◆ **Goal**
Only a number is required: how many lines of the material contain the word "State"?

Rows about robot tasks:
*-*-*

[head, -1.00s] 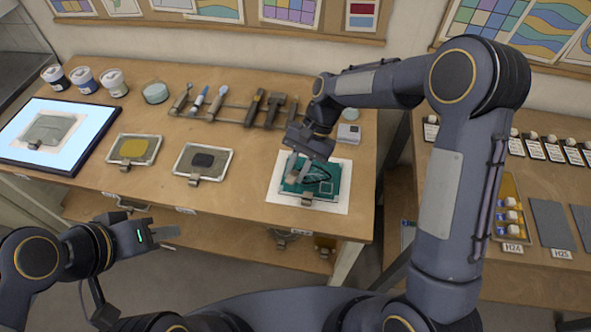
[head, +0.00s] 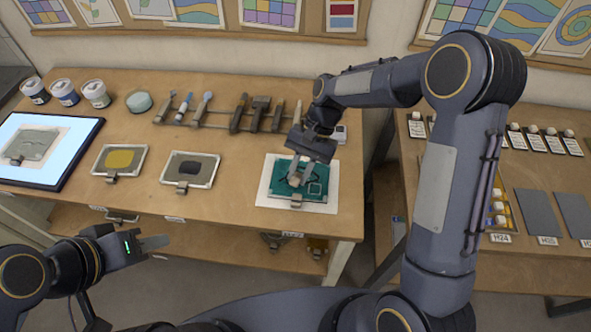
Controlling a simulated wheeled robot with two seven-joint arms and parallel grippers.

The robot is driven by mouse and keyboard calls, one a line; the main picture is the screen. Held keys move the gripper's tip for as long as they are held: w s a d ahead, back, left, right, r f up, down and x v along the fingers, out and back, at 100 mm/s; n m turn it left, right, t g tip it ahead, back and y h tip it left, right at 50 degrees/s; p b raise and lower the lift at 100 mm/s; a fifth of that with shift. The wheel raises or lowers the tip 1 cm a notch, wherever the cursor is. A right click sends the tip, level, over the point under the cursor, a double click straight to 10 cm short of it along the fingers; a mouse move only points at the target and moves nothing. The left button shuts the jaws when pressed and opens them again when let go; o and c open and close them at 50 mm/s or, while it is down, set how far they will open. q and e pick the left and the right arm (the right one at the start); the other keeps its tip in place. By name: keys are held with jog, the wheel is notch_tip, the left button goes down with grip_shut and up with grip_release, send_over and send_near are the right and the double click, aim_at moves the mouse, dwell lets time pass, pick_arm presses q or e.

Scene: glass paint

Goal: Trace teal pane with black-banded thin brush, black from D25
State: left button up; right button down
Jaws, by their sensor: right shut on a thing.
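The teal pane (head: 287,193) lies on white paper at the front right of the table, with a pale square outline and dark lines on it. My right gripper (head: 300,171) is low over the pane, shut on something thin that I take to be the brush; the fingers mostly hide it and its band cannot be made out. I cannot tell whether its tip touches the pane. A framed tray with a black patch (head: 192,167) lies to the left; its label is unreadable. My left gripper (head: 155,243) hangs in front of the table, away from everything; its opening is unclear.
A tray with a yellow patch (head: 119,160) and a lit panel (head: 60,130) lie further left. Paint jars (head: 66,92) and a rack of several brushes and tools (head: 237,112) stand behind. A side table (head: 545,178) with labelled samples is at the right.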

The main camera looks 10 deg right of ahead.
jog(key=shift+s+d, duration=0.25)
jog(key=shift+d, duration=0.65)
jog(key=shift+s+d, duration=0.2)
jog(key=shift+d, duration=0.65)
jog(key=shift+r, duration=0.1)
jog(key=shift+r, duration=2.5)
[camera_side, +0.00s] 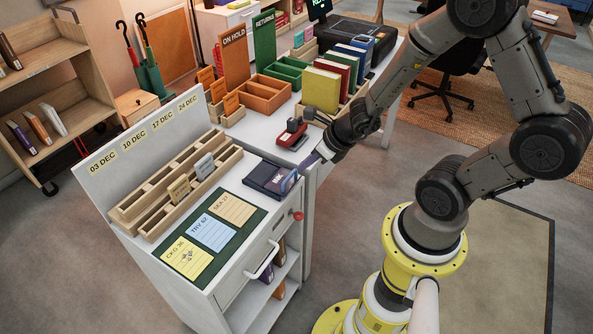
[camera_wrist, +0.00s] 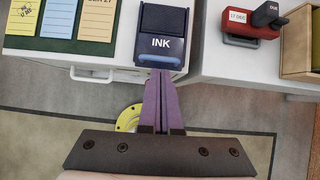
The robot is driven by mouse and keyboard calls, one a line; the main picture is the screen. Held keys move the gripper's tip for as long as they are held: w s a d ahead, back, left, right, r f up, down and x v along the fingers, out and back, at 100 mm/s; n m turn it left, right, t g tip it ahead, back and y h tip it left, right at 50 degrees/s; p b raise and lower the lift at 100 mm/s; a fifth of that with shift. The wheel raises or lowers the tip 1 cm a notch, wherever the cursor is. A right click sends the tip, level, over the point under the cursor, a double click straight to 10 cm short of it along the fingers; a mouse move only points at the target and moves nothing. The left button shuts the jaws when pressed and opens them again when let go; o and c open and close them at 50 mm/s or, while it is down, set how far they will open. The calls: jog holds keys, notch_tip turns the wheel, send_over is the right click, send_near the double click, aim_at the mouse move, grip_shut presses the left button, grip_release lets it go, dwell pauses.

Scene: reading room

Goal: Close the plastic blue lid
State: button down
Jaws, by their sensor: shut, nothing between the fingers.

*-*-*

◆ **Result**
2